To the shuffling, woolen-capped, sandaled, or bare-footed Indian at one’s heels the directions were given, you chose what you would as they thus reposed in the altogether and then repaired to await in a sawdust-floored cavern at one side and in a state of serene and expectant bliss the certain pleasures of the very immediate future. You waited, it is true, at a warped table with a stained cloth on which a bent cruet supplied the only note of elegance. And, lest any of the precious viands be lost in transit or breakage, you knew that you would be served with a substantial, hard-shell crockery only slightly more vulnerable than reinforced concrete. Presently your Indian reappeared in a shuffling trot scattering sawdust from the prow of each sandal like a harbor pile-driver under full speed—the hard-shell crockery is white hot, but he has the hands of a salamander—and then with a flourish he drops an assorted collection of tableware somewhere within reach—you are served.
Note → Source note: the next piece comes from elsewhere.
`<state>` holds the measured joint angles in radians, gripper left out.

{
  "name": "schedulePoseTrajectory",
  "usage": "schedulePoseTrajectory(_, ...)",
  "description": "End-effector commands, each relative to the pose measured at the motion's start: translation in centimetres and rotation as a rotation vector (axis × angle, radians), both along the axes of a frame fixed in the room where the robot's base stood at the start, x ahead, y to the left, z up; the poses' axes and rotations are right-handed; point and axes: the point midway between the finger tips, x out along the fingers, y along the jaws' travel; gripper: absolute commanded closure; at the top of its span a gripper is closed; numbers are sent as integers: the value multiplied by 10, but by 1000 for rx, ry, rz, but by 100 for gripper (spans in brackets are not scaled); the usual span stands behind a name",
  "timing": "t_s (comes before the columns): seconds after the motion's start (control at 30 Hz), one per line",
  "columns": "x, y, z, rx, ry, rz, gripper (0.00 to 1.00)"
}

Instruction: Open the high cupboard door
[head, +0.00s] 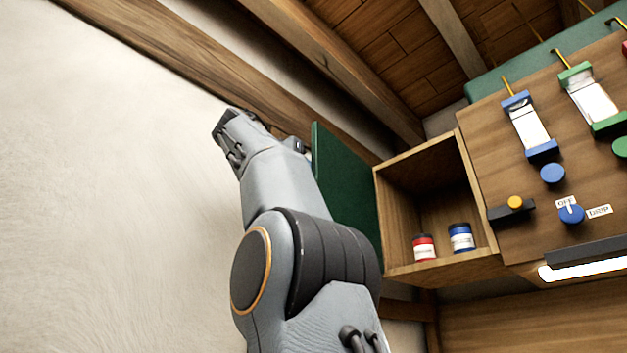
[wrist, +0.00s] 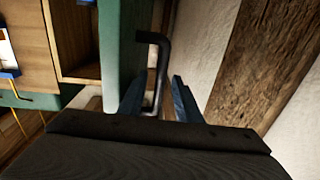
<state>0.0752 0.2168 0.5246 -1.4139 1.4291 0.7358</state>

And what a repast! Peace be to Savarin, Delmonico and—enough. Comparisons are invidious and the Maury can stand alone in the continent of his choosing.
Very shortly the sailing day came for, since it was not possible to land in Mollendo owing to that port being afflicted with a quarantine, it had been necessary to catch a steamer that would put us through the surf at Quilca, a hole in a cliff that has its only function in these times of quarantine. A farewell inspection of the redoubt and bastions, a recharging of the bottle of salicylic acid and alcohol, which while it had in no way abated the fleas of the Hotel Maury, yet had mitigated their consequences, and Lima and Callao drifted into the background with the closing day. From Quilca in some way we would connect by muleback and packtrain across the desert to the desert station of La Joya with the railroad to Arequipa and thence to Lake Titicaca and across to La Paz.